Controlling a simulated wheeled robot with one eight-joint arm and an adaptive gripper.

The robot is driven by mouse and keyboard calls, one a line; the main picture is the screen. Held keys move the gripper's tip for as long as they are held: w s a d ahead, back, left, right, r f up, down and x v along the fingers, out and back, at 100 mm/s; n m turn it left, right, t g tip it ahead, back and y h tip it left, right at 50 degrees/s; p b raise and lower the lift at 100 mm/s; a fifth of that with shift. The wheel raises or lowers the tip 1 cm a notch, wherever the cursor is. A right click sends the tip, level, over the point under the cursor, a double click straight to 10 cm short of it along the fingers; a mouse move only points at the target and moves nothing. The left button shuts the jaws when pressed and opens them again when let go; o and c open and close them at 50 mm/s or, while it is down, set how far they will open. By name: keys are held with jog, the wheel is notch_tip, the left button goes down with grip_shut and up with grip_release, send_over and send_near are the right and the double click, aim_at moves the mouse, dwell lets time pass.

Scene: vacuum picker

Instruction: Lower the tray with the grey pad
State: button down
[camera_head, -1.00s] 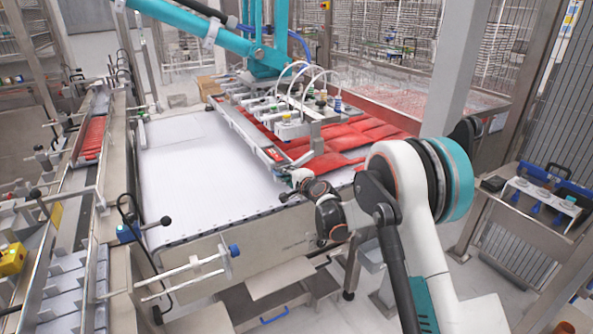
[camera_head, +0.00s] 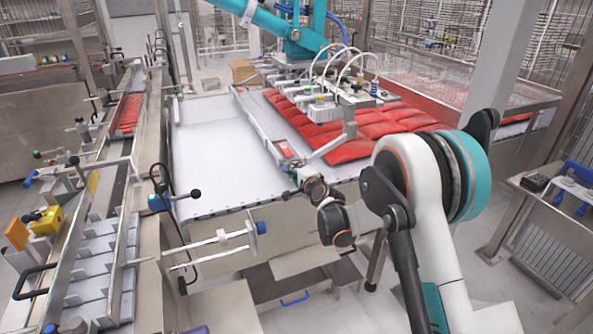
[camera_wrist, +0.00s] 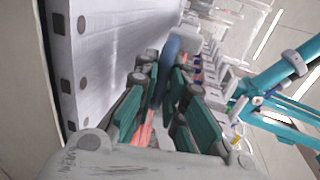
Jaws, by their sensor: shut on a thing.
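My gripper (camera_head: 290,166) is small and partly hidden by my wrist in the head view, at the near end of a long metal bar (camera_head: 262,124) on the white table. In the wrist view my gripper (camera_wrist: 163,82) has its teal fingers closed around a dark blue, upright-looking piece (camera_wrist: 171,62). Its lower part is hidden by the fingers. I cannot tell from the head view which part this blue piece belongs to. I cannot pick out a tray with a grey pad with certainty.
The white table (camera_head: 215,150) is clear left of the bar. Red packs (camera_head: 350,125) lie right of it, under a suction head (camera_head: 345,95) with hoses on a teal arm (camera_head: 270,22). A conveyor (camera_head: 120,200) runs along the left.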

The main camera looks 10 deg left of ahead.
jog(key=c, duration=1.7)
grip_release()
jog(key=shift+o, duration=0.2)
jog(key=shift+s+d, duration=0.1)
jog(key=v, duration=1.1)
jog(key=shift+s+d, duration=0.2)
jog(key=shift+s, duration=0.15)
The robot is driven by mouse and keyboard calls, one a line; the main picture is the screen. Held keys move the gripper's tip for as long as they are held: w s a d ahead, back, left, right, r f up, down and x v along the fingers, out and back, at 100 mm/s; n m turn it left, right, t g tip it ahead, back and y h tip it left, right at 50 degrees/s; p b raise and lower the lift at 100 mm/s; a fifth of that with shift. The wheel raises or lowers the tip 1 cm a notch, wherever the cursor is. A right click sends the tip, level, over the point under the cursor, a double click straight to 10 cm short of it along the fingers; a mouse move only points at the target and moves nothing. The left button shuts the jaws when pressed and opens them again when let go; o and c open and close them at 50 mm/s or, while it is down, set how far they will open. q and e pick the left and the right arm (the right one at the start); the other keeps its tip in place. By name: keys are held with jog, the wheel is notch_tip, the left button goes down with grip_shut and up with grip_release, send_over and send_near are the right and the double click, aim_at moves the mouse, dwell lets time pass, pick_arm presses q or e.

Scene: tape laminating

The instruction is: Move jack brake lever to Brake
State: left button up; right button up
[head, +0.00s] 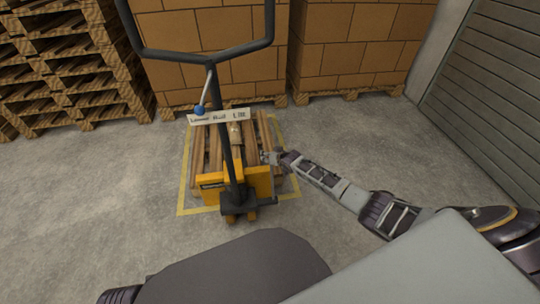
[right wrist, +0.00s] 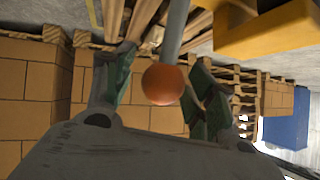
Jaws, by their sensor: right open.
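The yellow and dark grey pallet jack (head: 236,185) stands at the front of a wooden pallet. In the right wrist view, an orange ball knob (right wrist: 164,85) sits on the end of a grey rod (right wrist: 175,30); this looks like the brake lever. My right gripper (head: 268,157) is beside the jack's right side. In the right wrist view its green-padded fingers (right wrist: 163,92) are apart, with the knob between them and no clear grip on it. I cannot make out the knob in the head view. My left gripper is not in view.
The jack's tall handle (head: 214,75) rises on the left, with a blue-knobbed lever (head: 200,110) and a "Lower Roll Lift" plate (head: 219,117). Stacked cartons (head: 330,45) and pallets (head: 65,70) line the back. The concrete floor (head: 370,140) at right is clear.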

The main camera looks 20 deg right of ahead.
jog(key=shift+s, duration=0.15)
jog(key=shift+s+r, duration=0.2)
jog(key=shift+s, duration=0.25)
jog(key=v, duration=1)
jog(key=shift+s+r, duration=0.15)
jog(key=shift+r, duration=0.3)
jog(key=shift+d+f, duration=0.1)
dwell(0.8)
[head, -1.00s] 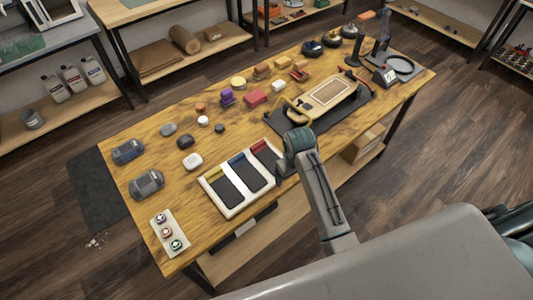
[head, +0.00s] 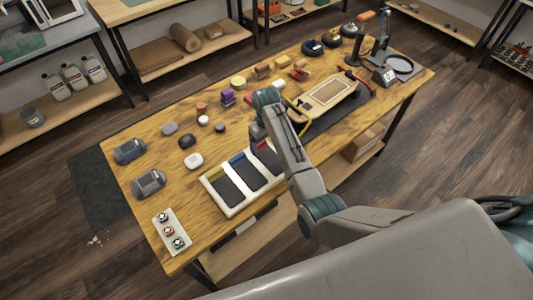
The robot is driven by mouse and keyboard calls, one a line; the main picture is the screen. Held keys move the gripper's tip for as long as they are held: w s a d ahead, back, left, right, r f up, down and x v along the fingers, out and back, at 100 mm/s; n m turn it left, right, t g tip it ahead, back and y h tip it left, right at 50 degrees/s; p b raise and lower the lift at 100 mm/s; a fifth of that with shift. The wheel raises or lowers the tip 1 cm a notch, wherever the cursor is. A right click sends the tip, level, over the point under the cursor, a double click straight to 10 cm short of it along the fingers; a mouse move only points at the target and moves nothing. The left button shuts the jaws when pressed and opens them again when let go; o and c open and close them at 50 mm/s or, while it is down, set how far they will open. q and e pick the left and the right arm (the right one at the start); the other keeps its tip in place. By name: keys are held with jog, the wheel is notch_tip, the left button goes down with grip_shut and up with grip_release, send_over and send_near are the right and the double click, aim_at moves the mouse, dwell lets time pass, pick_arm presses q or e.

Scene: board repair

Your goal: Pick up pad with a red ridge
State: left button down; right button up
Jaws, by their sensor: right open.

Given request:
Leave out any pictures and return exactly the lines from the beginning of the data through the line with "[camera_wrist, +0.00s]", inclusive.

Full solution:
Controlling a simulated wheeled robot with one eight-joint arm and an adaptive gripper.

The robot is driven by mouse and keyboard calls, one a line; the main picture is the screen. Held keys move the gripper's tip for as long as they are held: w s a d ahead, back, left, right, r f up, down and x v along the fingers, out and back, at 100 mm/s; n m turn it left, right, t g tip it ahead, back and y h tip it left, right at 50 degrees/s; p b raise and lower the lift at 100 mm/s; a fifth of that with shift. The wheel raises or lowers the tip 1 cm a notch, wherever the cursor is. A right click sends the tip, level, over the point under the cursor, a double click straight to 10 cm short of it along the fingers; a mouse move only points at the target and moves nothing. The left button shuts the jaws when pressed and opens them again when let go; o and c open and close them at 50 mm/s or, while it is down, set how far they will open. By name: keys are held with jog, the wheel is notch_tip, the left button goes down with grip_shut and up with grip_release, send_over and send_near are the right and the double click, aim_at moves the mouse, dwell lets time pass.

Scene: vacuum picker

Instruction: Lower the tray with the grey pad
State: button down
[camera_head, -1.00s] 
[camera_head, +0.00s] 
[camera_wrist, +0.00s] 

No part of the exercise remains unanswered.